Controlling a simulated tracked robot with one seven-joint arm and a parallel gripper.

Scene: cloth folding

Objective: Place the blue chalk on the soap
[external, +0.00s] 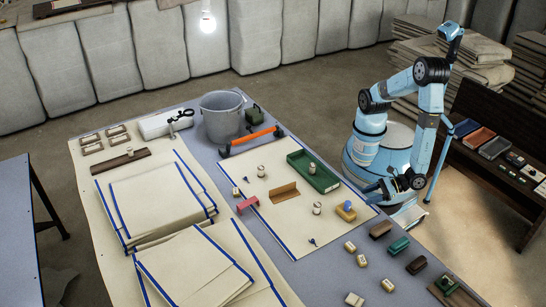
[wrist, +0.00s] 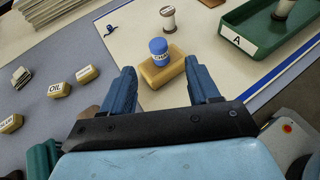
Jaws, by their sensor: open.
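The blue chalk (wrist: 159,49) is a small blue cylinder with a white label. In the wrist view it stands upright on the yellow soap (wrist: 164,70), a tan-yellow block. In the external view the blue chalk (external: 347,205) shows on top of the yellow soap (external: 346,214), near the cloth's right corner. My gripper (wrist: 162,80) is open and empty. Its blue fingers are spread to either side of the soap and chalk, on the near side. In the external view my gripper (external: 385,190) hangs just right of them, apart from the chalk.
A green tray marked A (external: 314,172) lies beyond the soap, with a spool in it. Another spool (wrist: 168,19) stands on the cloth. Several labelled blocks, one reading OIL (wrist: 59,89), lie left in the wrist view. A brown angled piece (external: 285,193) lies mid-cloth.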

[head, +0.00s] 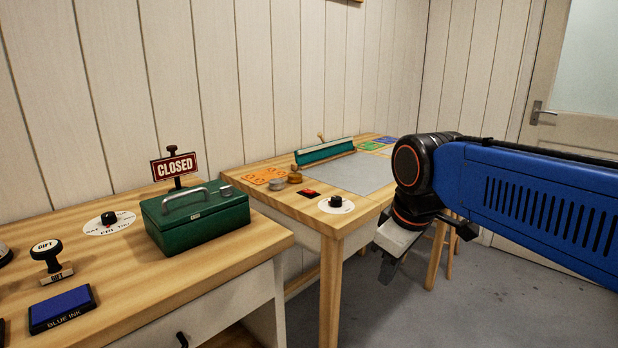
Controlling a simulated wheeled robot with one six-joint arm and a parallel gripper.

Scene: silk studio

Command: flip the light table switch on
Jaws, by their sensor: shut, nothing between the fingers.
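A small red switch (308,193) in a dark frame sits on the top of the far wooden table, near its front edge. I cannot tell its position. Behind it, a flat grey panel (347,176), apparently the light table, is set on the same table and looks unlit. My gripper (387,273) points down to the right of the table's front corner, apart from the switch. It is shut and empty. My blue arm comes in from the right.
A black knob on a white dial (336,204) is just right of the switch. A small round tin (277,184) and a wooden-knobbed item (295,175) stand behind it. A green cash box (195,218) stands on the nearer table. Floor on the right is free.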

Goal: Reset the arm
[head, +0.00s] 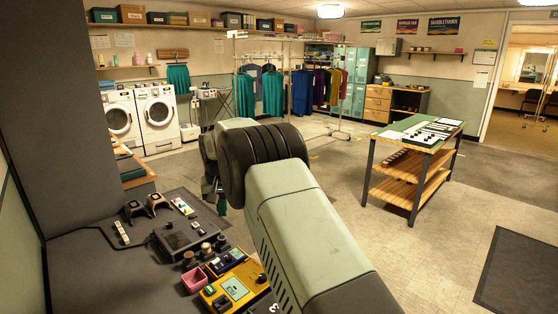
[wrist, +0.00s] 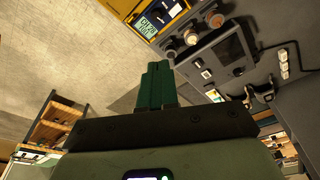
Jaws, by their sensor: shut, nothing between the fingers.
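My gripper (wrist: 158,70) shows in the wrist view as two green fingers pressed together, shut with nothing between them. In the head view my gripper (head: 221,207) hangs below my bent arm, mostly hidden behind the wrist. It is beside the dark bench (head: 90,262), near its right edge, and appears apart from the things on it. How high it is above the bench or floor I cannot tell.
A wooden shelved table (head: 408,168) stands to the right. Washing machines (head: 158,118) and clothes racks (head: 290,92) are at the back. Open floor lies between.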

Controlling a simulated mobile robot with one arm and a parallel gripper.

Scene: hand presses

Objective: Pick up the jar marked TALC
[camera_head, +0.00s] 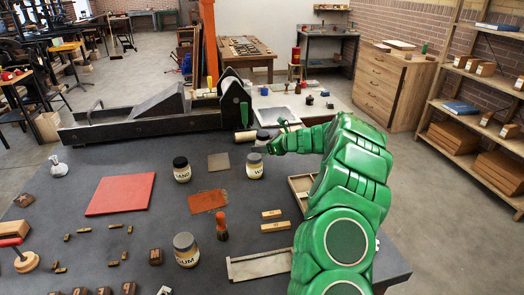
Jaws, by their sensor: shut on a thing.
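My gripper (273,146) is at the end of my green arm, over the far part of the dark table. It is shut on a thing mostly hidden by the fingers, seemingly a dark-lidded jar (262,137); its label cannot be read. I cannot tell whether it is clear of the table. A grey-lidded jar (186,250) nearer the front shows "UM". No readable TALC label shows.
A black hand press (150,122) lies along the far edge. A pale cylinder (245,136) is just left of the gripper. An open tray (301,187) is beside my arm.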

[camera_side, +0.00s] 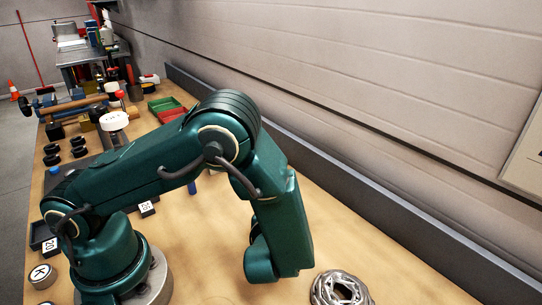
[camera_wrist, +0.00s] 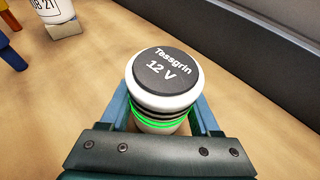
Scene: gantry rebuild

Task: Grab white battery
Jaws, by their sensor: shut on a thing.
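The white battery (camera_wrist: 165,95) is a white cylinder with a dark grey top marked "Tessgrin 12 V" and green and black rings lower down. It stands between the two fingers of my gripper (camera_wrist: 162,125) in the wrist view. The gripper is shut on it, with one finger at each side. Its lower part is hidden behind the gripper body. In the side view the gripper end and the battery do not show; the lower arm (camera_side: 280,225) hides that spot or it lies out of frame.
In the wrist view another white cylinder (camera_wrist: 52,10) with black print stands at the upper left, beside blue and yellow parts (camera_wrist: 8,42). A dark rail (camera_wrist: 262,28) runs along the wall.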

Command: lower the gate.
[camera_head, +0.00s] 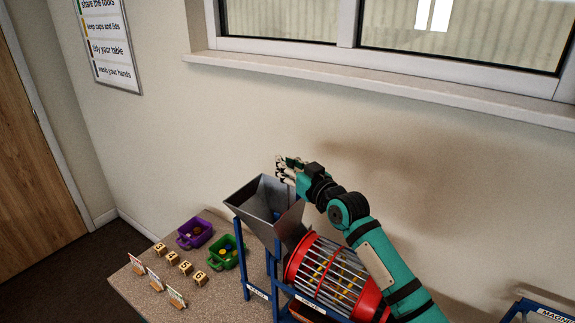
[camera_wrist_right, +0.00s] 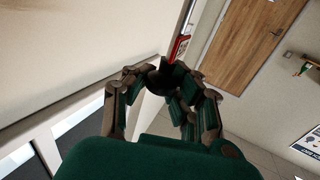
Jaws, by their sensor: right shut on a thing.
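A grey hopper (camera_head: 262,203) stands on a blue frame at the table, above the upper end of a red barred drum (camera_head: 330,274). My right gripper (camera_head: 284,168) is just above the hopper's far right side, by the wall. In the right wrist view its fingers (camera_wrist_right: 165,82) close around a dark round piece (camera_wrist_right: 161,75), which looks like the gate's handle; a small red part with a pale edge (camera_wrist_right: 179,48) shows just beyond them. The gate's panel is not clearly seen, so I cannot tell how high it stands. My left gripper is not in view.
Purple (camera_head: 195,233) and green (camera_head: 225,253) bins hold small round items on the speckled table (camera_head: 226,297). Several number blocks (camera_head: 172,258) and cards (camera_head: 153,279) stand left of them. A windowsill (camera_head: 380,88) runs above. A blue frame (camera_head: 540,310) stands at the lower right.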

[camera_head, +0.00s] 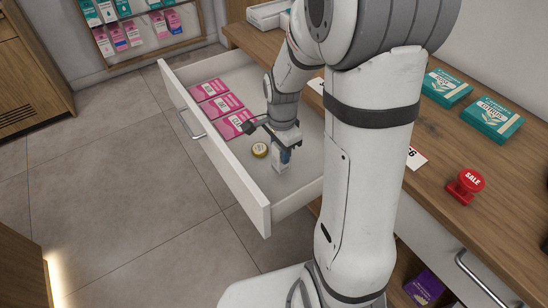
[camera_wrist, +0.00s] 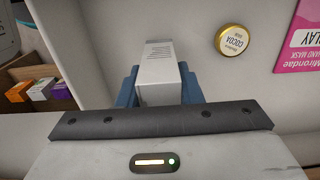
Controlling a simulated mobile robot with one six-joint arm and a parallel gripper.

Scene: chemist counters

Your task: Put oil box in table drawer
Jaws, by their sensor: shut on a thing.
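The table drawer (camera_head: 232,176) is pulled open at the left side of the wooden counter. My gripper (camera_head: 284,154) reaches down into it with its blue fingers. It is shut on a small white box (camera_head: 280,160), which I take to be the oil box. In the wrist view the white box (camera_wrist: 158,66) stands between the blue fingers (camera_wrist: 160,88), with small grey print on its face. The box is inside the drawer walls, over the bare light floor. I cannot tell whether its lower end touches the floor.
Several pink mask packs (camera_head: 222,106) lie along the drawer's left side. Green boxes (camera_head: 492,119) and a red sale stamp (camera_head: 465,186) are on the counter.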

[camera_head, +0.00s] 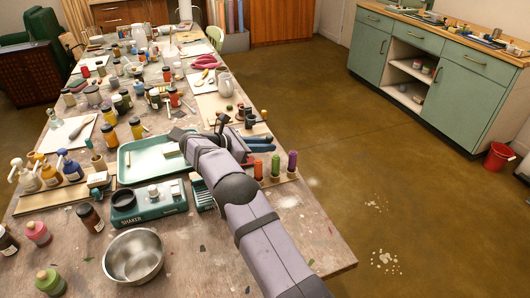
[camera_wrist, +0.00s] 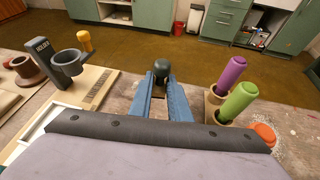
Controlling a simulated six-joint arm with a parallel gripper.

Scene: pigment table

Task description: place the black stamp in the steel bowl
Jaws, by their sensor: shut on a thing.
========
> **What to produce**
Leave the pictures out, and print every line of the listing exactly as written.

> **Right answer**
Controlling a simulated tracked robot with one seven-joint arm and a parallel gripper.

Scene: cloth folding

Objective: Place the blue chalk on the soap
[external, +0.00s] 
[wrist, +0.00s] 
Jaws, by their sensor: open.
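The blue chalk (wrist: 159,49) is a small blue cylinder with a white label. In the wrist view it stands upright on the yellow soap (wrist: 164,70), a tan-yellow block. In the external view the blue chalk (external: 347,205) shows on top of the yellow soap (external: 346,214), near the cloth's right corner. My gripper (wrist: 162,80) is open and empty. Its blue fingers are spread to either side of the soap and chalk, on the near side. In the external view my gripper (external: 385,190) hangs just right of them, apart from the chalk.
A green tray marked A (external: 314,172) lies beyond the soap, with a spool in it. Another spool (wrist: 168,19) stands on the cloth. Several labelled blocks, one reading OIL (wrist: 59,89), lie left in the wrist view. A brown angled piece (external: 285,193) lies mid-cloth.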

[head, +0.00s] 
Controlling a simulated wheeled robot with one six-joint arm and a parallel gripper.

Scene: silk studio

Command: flip the light table switch on
Jaws, by their sensor: shut, nothing between the fingers.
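A small red switch (308,193) in a dark frame sits on the top of the far wooden table, near its front edge. I cannot tell its position. Behind it, a flat grey panel (347,176), apparently the light table, is set on the same table and looks unlit. My gripper (387,273) points down to the right of the table's front corner, apart from the switch. It is shut and empty. My blue arm comes in from the right.
A black knob on a white dial (336,204) is just right of the switch. A small round tin (277,184) and a wooden-knobbed item (295,175) stand behind it. A green cash box (195,218) stands on the nearer table. Floor on the right is free.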

Goal: Reset the arm
[head, +0.00s] 
[wrist, +0.00s] 
Jaws, by their sensor: shut, nothing between the fingers.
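My gripper (wrist: 158,70) shows in the wrist view as two green fingers pressed together, shut with nothing between them. In the head view my gripper (head: 221,207) hangs below my bent arm, mostly hidden behind the wrist. It is beside the dark bench (head: 90,262), near its right edge, and appears apart from the things on it. How high it is above the bench or floor I cannot tell.
A wooden shelved table (head: 408,168) stands to the right. Washing machines (head: 158,118) and clothes racks (head: 290,92) are at the back. Open floor lies between.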

Controlling a simulated mobile robot with one arm and a parallel gripper.

Scene: hand presses

Objective: Pick up the jar marked TALC
[camera_head, +0.00s] 
Jaws, by their sensor: shut on a thing.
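My gripper (273,146) is at the end of my green arm, over the far part of the dark table. It is shut on a thing mostly hidden by the fingers, seemingly a dark-lidded jar (262,137); its label cannot be read. I cannot tell whether it is clear of the table. A grey-lidded jar (186,250) nearer the front shows "UM". No readable TALC label shows.
A black hand press (150,122) lies along the far edge. A pale cylinder (245,136) is just left of the gripper. An open tray (301,187) is beside my arm.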

[camera_side, +0.00s] 
[camera_wrist, +0.00s] 
Scene: gantry rebuild

Task: Grab white battery
Jaws, by their sensor: shut on a thing.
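The white battery (camera_wrist: 165,95) is a white cylinder with a dark grey top marked "Tessgrin 12 V" and green and black rings lower down. It stands between the two fingers of my gripper (camera_wrist: 162,125) in the wrist view. The gripper is shut on it, with one finger at each side. Its lower part is hidden behind the gripper body. In the side view the gripper end and the battery do not show; the lower arm (camera_side: 280,225) hides that spot or it lies out of frame.
In the wrist view another white cylinder (camera_wrist: 52,10) with black print stands at the upper left, beside blue and yellow parts (camera_wrist: 8,42). A dark rail (camera_wrist: 262,28) runs along the wall.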

Command: lower the gate.
[camera_head, +0.00s] 
[camera_wrist_right, +0.00s] 
Jaws, by their sensor: right shut on a thing.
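A grey hopper (camera_head: 262,203) stands on a blue frame at the table, above the upper end of a red barred drum (camera_head: 330,274). My right gripper (camera_head: 284,168) is just above the hopper's far right side, by the wall. In the right wrist view its fingers (camera_wrist_right: 165,82) close around a dark round piece (camera_wrist_right: 161,75), which looks like the gate's handle; a small red part with a pale edge (camera_wrist_right: 179,48) shows just beyond them. The gate's panel is not clearly seen, so I cannot tell how high it stands. My left gripper is not in view.
Purple (camera_head: 195,233) and green (camera_head: 225,253) bins hold small round items on the speckled table (camera_head: 226,297). Several number blocks (camera_head: 172,258) and cards (camera_head: 153,279) stand left of them. A windowsill (camera_head: 380,88) runs above. A blue frame (camera_head: 540,310) stands at the lower right.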

[camera_head, +0.00s] 
[camera_wrist, +0.00s] 
Controlling a simulated mobile robot with one six-joint arm and a parallel gripper.

Scene: chemist counters

Your task: Put oil box in table drawer
Jaws, by their sensor: shut on a thing.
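The table drawer (camera_head: 232,176) is pulled open at the left side of the wooden counter. My gripper (camera_head: 284,154) reaches down into it with its blue fingers. It is shut on a small white box (camera_head: 280,160), which I take to be the oil box. In the wrist view the white box (camera_wrist: 158,66) stands between the blue fingers (camera_wrist: 160,88), with small grey print on its face. The box is inside the drawer walls, over the bare light floor. I cannot tell whether its lower end touches the floor.
Several pink mask packs (camera_head: 222,106) lie along the drawer's left side. Green boxes (camera_head: 492,119) and a red sale stamp (camera_head: 465,186) are on the counter.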

[camera_head, +0.00s] 
[camera_wrist, +0.00s] 
Controlling a simulated six-joint arm with a parallel gripper.

Scene: pigment table

Task description: place the black stamp in the steel bowl
Jaws, by their sensor: shut on a thing.

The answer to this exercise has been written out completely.